• **DATA FOR THE TASK**

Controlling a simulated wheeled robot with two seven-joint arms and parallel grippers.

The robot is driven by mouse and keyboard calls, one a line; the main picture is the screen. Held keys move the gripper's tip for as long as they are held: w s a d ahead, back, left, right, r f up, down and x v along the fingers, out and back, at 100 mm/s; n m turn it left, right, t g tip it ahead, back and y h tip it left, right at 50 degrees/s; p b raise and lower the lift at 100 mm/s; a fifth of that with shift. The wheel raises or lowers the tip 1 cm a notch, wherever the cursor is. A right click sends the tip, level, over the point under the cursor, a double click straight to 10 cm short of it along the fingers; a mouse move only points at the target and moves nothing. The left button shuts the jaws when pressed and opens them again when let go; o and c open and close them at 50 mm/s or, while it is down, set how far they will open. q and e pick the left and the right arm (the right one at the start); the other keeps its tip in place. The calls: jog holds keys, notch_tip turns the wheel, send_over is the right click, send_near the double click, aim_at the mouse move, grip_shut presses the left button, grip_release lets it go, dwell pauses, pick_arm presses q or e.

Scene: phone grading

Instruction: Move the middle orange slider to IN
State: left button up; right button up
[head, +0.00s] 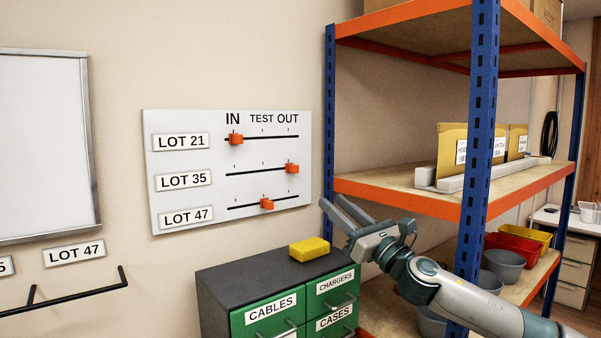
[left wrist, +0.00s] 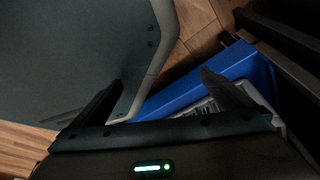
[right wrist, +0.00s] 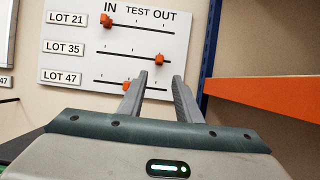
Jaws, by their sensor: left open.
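A white panel (head: 200,130) on the wall has three slider rows under the marks IN, TEST and OUT. The middle orange slider (head: 292,168), in the LOT 35 row, is at the OUT end; it also shows in the right wrist view (right wrist: 159,59). The top slider (head: 236,139) is at IN and the bottom slider (head: 267,204) is at TEST. My right gripper (head: 331,199) is open and empty, below and right of the panel, apart from the sliders. My left gripper (left wrist: 161,78) is open, with nothing between its fingers, and shows only in the left wrist view.
A shelf rack with a blue post (head: 329,130) and orange beams stands just right of the panel. Below the panel is a dark-topped cabinet (head: 240,275) with a yellow sponge (head: 309,249). A whiteboard (head: 40,150) and a black rail (head: 80,293) are at left.

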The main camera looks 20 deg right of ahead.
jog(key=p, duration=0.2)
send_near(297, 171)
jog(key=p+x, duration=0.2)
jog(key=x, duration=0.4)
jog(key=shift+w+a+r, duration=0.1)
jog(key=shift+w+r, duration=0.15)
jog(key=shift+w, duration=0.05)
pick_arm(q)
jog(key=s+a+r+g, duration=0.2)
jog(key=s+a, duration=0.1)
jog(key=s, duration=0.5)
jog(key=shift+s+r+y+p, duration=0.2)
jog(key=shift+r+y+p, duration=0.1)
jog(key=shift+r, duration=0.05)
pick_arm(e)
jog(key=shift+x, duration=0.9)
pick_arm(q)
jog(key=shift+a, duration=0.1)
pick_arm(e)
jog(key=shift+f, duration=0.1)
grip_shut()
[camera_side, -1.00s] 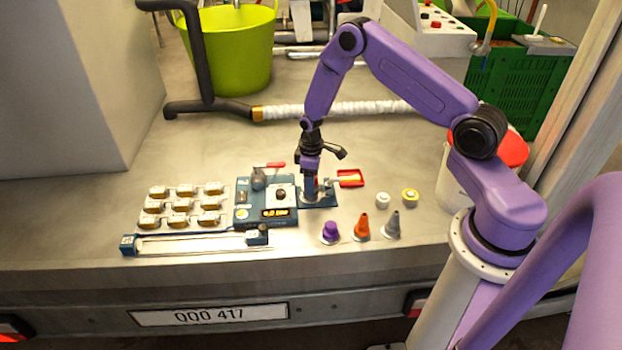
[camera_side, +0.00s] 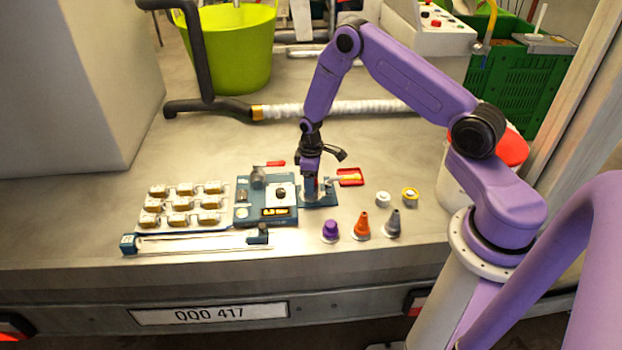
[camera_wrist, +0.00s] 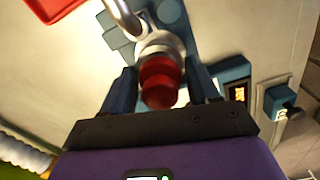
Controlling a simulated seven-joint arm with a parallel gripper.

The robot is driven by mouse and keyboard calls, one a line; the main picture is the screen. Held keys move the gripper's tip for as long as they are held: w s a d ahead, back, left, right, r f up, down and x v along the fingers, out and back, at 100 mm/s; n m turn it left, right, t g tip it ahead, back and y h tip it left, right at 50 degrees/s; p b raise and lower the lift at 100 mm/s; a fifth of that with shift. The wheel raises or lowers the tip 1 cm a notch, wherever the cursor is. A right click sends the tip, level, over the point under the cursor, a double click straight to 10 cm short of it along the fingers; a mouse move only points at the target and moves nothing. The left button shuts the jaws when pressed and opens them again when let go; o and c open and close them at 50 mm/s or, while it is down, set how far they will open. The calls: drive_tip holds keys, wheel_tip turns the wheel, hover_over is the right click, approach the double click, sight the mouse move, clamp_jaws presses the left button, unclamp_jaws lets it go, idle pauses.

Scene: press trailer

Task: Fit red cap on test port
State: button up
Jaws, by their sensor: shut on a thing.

• **DIRECTIONS FOR THIS TASK**
Copy the material above in full and exactly, skipping pictures.

• **CORRECT RESULT**
Controlling a simulated wheeled robot with two seven-joint arms and parallel grippers.

The robot is driven by mouse and keyboard calls, one a line; the main picture is the screen. Held keys move the gripper's tip for as long as they are held: w s a d ahead, back, left, right, r f up, down and x v along the fingers, out and back, at 100 mm/s; n m turn it left, right, t g tip it ahead, back and y h tip it left, right at 50 degrees/s; p b raise and lower the lift at 100 mm/s; a fifth of that with shift. The wheel raises or lowers the tip 1 cm a notch, wherever the cursor is. A right click sends the tip, level, over the point under the cursor, a double click straight to 10 cm short of it along the fingers; a mouse move only points at the target and moves nothing. The left button shuts the jaws when pressed and opens them again when let go; o and c open and close them at 50 mm/s or, while it is down, set how far they will open. q and e pick the left and the right arm (the right one at the start); the other keeps its tip in place. The calls: jog holds keys, notch_tip turns the wheel, send_over is the right click, send_near the double click, aim_at the mouse move, grip_shut presses the left button, grip_release lets it go, dwell pauses, pick_arm presses q or e.

Scene: phone grading

Instruction: Move the middle orange slider to IN
State: left button up; right button up
[head, +0.00s] 
[left wrist, +0.00s] 
[right wrist, +0.00s] 
Jaws, by their sensor: left open.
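A white panel (head: 200,130) on the wall has three slider rows under the marks IN, TEST and OUT. The middle orange slider (head: 292,168), in the LOT 35 row, is at the OUT end; it also shows in the right wrist view (right wrist: 159,59). The top slider (head: 236,139) is at IN and the bottom slider (head: 267,204) is at TEST. My right gripper (head: 331,199) is open and empty, below and right of the panel, apart from the sliders. My left gripper (left wrist: 161,78) is open, with nothing between its fingers, and shows only in the left wrist view.
A shelf rack with a blue post (head: 329,130) and orange beams stands just right of the panel. Below the panel is a dark-topped cabinet (head: 240,275) with a yellow sponge (head: 309,249). A whiteboard (head: 40,150) and a black rail (head: 80,293) are at left.

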The main camera looks 20 deg right of ahead.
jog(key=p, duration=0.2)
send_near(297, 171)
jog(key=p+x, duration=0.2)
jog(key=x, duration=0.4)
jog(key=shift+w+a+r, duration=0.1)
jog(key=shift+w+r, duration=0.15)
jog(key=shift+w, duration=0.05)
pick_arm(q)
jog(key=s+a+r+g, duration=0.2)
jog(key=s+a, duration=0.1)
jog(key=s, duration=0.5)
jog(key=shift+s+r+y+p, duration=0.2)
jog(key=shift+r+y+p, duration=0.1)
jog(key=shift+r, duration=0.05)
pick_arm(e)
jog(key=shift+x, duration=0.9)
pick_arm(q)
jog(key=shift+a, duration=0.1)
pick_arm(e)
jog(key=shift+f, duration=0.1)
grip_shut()
[camera_side, -1.00s] 
[camera_side, +0.00s] 
[camera_wrist, +0.00s] 
Controlling a simulated seven-joint arm with a parallel gripper.

The robot is driven by mouse and keyboard calls, one a line; the main picture is the screen. Held keys move the gripper's tip for as long as they are held: w s a d ahead, back, left, right, r f up, down and x v along the fingers, out and back, at 100 mm/s; n m turn it left, right, t g tip it ahead, back and y h tip it left, right at 50 degrees/s; p b raise and lower the lift at 100 mm/s; a fifth of that with shift. The wheel raises or lowers the tip 1 cm a notch, wherever the cursor is. A right click sends the tip, level, over the point under the cursor, a double click straight to 10 cm short of it along the fingers; a mouse move only points at the target and moves nothing. The left button shuts the jaws when pressed and opens them again when let go; o and c open and close them at 50 mm/s or, while it is down, set how far they will open. The calls: drive_tip holds keys, wheel_tip turns the wheel, hover_over is the right click, approach the double click, sight the mouse move, clamp_jaws presses the left button, unclamp_jaws lets it go, idle pauses.

Scene: press trailer

Task: Fit red cap on test port
State: button up
Jaws, by their sensor: shut on a thing.

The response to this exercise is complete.